- RAW RECORDS
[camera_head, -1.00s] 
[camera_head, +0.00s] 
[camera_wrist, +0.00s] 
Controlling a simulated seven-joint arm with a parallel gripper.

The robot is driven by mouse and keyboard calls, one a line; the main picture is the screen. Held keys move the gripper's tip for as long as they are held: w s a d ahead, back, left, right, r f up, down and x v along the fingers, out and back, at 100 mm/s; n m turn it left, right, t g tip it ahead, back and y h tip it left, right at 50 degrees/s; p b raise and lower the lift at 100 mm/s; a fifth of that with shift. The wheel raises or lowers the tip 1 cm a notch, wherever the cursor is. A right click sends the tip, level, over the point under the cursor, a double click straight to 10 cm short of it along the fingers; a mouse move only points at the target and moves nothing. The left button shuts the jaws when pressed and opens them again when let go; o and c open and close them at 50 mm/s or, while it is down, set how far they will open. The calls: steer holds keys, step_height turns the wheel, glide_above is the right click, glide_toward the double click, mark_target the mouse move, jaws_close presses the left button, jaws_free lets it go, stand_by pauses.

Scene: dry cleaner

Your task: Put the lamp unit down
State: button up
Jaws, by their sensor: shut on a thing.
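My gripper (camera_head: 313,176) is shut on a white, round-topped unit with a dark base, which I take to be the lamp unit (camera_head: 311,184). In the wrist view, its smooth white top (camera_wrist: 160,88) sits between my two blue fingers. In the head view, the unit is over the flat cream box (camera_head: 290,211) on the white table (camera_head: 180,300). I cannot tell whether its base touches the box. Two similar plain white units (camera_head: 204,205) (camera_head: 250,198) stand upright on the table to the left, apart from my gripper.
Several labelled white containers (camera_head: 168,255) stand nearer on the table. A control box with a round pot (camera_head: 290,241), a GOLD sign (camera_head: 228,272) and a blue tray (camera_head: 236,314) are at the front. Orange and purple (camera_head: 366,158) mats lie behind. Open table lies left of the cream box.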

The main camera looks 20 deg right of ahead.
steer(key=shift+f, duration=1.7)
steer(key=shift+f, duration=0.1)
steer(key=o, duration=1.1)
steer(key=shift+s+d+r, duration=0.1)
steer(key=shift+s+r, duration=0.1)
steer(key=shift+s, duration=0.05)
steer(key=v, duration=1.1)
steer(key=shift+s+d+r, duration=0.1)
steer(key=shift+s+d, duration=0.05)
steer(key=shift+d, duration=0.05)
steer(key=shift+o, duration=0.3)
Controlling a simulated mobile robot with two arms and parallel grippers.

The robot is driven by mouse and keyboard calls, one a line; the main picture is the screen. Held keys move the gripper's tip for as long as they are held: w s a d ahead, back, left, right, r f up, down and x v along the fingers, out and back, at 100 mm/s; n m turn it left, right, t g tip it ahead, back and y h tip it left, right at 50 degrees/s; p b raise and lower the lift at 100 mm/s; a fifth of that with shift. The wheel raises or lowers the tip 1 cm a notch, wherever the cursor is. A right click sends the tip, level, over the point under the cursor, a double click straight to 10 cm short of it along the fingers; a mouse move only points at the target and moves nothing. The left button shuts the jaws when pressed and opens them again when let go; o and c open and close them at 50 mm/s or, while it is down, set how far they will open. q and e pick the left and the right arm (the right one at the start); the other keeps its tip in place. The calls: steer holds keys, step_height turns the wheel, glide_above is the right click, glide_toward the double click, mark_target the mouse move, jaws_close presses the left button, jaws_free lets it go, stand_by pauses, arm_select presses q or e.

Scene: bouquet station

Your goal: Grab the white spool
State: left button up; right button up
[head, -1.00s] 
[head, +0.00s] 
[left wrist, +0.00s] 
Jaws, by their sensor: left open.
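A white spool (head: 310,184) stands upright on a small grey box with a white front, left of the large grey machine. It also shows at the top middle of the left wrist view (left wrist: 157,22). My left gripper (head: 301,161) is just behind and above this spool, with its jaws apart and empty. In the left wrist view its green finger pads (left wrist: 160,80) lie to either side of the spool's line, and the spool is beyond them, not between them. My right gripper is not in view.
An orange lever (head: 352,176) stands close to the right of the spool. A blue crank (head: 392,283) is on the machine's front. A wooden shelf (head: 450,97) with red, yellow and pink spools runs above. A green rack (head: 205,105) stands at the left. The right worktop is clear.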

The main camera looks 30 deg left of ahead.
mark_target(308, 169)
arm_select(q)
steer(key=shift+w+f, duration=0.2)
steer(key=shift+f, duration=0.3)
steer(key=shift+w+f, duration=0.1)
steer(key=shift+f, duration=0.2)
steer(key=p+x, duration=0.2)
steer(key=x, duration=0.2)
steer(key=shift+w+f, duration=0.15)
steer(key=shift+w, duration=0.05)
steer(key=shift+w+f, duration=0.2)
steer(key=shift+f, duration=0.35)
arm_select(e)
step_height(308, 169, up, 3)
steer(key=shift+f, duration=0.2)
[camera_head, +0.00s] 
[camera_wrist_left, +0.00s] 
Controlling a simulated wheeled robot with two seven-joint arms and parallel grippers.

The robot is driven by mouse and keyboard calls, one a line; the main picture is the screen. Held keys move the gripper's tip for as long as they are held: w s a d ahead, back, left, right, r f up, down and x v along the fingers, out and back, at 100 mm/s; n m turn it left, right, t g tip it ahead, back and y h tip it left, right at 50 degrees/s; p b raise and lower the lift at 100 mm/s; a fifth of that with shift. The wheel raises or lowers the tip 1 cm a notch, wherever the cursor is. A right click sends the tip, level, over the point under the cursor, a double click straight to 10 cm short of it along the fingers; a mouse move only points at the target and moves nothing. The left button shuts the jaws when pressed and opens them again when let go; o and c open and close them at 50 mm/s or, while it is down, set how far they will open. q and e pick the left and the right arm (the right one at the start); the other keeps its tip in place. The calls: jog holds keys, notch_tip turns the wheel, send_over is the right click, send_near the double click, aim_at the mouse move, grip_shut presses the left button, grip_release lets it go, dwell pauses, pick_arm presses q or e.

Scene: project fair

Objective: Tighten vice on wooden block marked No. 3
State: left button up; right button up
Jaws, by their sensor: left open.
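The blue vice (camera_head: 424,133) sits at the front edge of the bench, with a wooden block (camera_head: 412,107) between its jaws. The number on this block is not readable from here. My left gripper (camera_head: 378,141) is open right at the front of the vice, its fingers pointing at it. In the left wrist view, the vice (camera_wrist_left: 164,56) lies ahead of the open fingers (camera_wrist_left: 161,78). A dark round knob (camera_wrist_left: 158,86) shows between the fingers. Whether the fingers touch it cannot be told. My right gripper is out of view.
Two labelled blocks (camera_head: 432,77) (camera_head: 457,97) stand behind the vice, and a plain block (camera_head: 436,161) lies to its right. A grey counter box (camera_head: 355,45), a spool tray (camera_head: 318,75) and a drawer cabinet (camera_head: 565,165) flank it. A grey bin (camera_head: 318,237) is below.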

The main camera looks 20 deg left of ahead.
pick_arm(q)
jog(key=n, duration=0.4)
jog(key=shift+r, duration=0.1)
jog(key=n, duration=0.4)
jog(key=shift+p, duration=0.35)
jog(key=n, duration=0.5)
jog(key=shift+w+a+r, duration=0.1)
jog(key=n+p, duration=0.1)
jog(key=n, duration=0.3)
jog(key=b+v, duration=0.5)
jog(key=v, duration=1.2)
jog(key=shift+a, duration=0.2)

- REQUIRED TASK
Each entry above needs to be retyped exactly.

- EXERCISE ANSWER
[camera_head, -1.00s] 
[camera_head, +0.00s] 
[camera_wrist, +0.00s] 
Controlling a simulated seven-joint arm with a parallel gripper.

The robot is driven by mouse and keyboard calls, one a line; the main picture is the screen. Held keys move the gripper's tip for as long as they are held: w s a d ahead, back, left, right, r f up, down and x v along the fingers, out and back, at 100 mm/s; n m turn it left, right, t g tip it ahead, back and y h tip it left, right at 50 degrees/s; p b raise and lower the lift at 100 mm/s; a fifth of that with shift. The wheel raises or lowers the tip 1 cm a notch, wherever the cursor is. A right click sends the tip, level, over the point under the cursor, a double click straight to 10 cm short of it along the fingers; a mouse move only points at the target and moves nothing. The left button shuts the jaws when pressed and opens them again when let go; o and c open and close them at 50 mm/s or, while it is down, set how far they will open. The calls: steer holds keys, step_height turns the wheel, glide_above is the right click, glide_toward the double click, mark_target the mouse move, jaws_close presses the left button, jaws_free lets it go, stand_by pauses.

Scene: dry cleaner

Your task: Put the lamp unit down
State: button up
Jaws, by their sensor: shut on a thing.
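My gripper (camera_head: 313,176) is shut on a white, round-topped unit with a dark base, which I take to be the lamp unit (camera_head: 311,184). In the wrist view, its smooth white top (camera_wrist: 160,88) sits between my two blue fingers. In the head view, the unit is over the flat cream box (camera_head: 290,211) on the white table (camera_head: 180,300). I cannot tell whether its base touches the box. Two similar plain white units (camera_head: 204,205) (camera_head: 250,198) stand upright on the table to the left, apart from my gripper.
Several labelled white containers (camera_head: 168,255) stand nearer on the table. A control box with a round pot (camera_head: 290,241), a GOLD sign (camera_head: 228,272) and a blue tray (camera_head: 236,314) are at the front. Orange and purple (camera_head: 366,158) mats lie behind. Open table lies left of the cream box.

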The main camera looks 20 deg right of ahead.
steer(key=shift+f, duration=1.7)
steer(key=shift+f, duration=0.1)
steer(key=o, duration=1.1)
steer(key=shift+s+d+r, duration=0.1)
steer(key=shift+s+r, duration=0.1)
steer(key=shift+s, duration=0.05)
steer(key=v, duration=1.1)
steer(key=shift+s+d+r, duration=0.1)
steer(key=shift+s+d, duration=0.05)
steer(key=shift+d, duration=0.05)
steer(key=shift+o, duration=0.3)
Controlling a simulated mobile robot with two arms and parallel grippers.

The robot is driven by mouse and keyboard calls, one a line; the main picture is the screen. Held keys move the gripper's tip for as long as they are held: w s a d ahead, back, left, right, r f up, down and x v along the fingers, out and back, at 100 mm/s; n m turn it left, right, t g tip it ahead, back and y h tip it left, right at 50 degrees/s; p b raise and lower the lift at 100 mm/s; a fifth of that with shift. The wheel raises or lowers the tip 1 cm a notch, wherever the cursor is. A right click sends the tip, level, over the point under the cursor, a double click straight to 10 cm short of it along the fingers; a mouse move only points at the target and moves nothing. The left button shuts the jaws when pressed and opens them again when let go; o and c open and close them at 50 mm/s or, while it is down, set how far they will open. q and e pick the left and the right arm (the right one at the start); the other keeps its tip in place. The calls: steer holds keys, step_height turns the wheel, glide_above is the right click, glide_toward the double click, mark_target the mouse move, jaws_close presses the left button, jaws_free lets it go, stand_by pauses, arm_select presses q or e.

Scene: bouquet station

Your goal: Grab the white spool
State: left button up; right button up
[head, -1.00s] 
[head, +0.00s] 
[left wrist, +0.00s] 
Jaws, by their sensor: left open.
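A white spool (head: 310,184) stands upright on a small grey box with a white front, left of the large grey machine. It also shows at the top middle of the left wrist view (left wrist: 157,22). My left gripper (head: 301,161) is just behind and above this spool, with its jaws apart and empty. In the left wrist view its green finger pads (left wrist: 160,80) lie to either side of the spool's line, and the spool is beyond them, not between them. My right gripper is not in view.
An orange lever (head: 352,176) stands close to the right of the spool. A blue crank (head: 392,283) is on the machine's front. A wooden shelf (head: 450,97) with red, yellow and pink spools runs above. A green rack (head: 205,105) stands at the left. The right worktop is clear.

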The main camera looks 30 deg left of ahead.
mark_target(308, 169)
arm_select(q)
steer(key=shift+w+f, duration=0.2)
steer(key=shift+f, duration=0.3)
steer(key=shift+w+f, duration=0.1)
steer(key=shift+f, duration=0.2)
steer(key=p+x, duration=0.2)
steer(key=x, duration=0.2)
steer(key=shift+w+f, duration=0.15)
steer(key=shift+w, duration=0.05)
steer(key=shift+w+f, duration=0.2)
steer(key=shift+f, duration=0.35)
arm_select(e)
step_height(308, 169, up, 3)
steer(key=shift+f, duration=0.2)
[camera_head, +0.00s] 
[camera_wrist_left, +0.00s] 
Controlling a simulated wheeled robot with two seven-joint arms and parallel grippers.

The robot is driven by mouse and keyboard calls, one a line; the main picture is the screen. Held keys move the gripper's tip for as long as they are held: w s a d ahead, back, left, right, r f up, down and x v along the fingers, out and back, at 100 mm/s; n m turn it left, right, t g tip it ahead, back and y h tip it left, right at 50 degrees/s; p b raise and lower the lift at 100 mm/s; a fifth of that with shift. The wheel raises or lowers the tip 1 cm a notch, wherever the cursor is. A right click sends the tip, level, over the point under the cursor, a double click straight to 10 cm short of it along the fingers; a mouse move only points at the target and moves nothing. The left button shuts the jaws when pressed and opens them again when let go; o and c open and close them at 50 mm/s or, while it is down, set how far they will open. q and e pick the left and the right arm (the right one at the start); the other keeps its tip in place. The calls: jog holds keys, notch_tip turns the wheel, send_over is the right click, send_near the double click, aim_at the mouse move, grip_shut presses the left button, grip_release lets it go, dwell pauses, pick_arm presses q or e.

Scene: project fair

Objective: Tighten vice on wooden block marked No. 3
State: left button up; right button up
Jaws, by their sensor: left open.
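The blue vice (camera_head: 424,133) sits at the front edge of the bench, with a wooden block (camera_head: 412,107) between its jaws. The number on this block is not readable from here. My left gripper (camera_head: 378,141) is open right at the front of the vice, its fingers pointing at it. In the left wrist view, the vice (camera_wrist_left: 164,56) lies ahead of the open fingers (camera_wrist_left: 161,78). A dark round knob (camera_wrist_left: 158,86) shows between the fingers. Whether the fingers touch it cannot be told. My right gripper is out of view.
Two labelled blocks (camera_head: 432,77) (camera_head: 457,97) stand behind the vice, and a plain block (camera_head: 436,161) lies to its right. A grey counter box (camera_head: 355,45), a spool tray (camera_head: 318,75) and a drawer cabinet (camera_head: 565,165) flank it. A grey bin (camera_head: 318,237) is below.

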The main camera looks 20 deg left of ahead.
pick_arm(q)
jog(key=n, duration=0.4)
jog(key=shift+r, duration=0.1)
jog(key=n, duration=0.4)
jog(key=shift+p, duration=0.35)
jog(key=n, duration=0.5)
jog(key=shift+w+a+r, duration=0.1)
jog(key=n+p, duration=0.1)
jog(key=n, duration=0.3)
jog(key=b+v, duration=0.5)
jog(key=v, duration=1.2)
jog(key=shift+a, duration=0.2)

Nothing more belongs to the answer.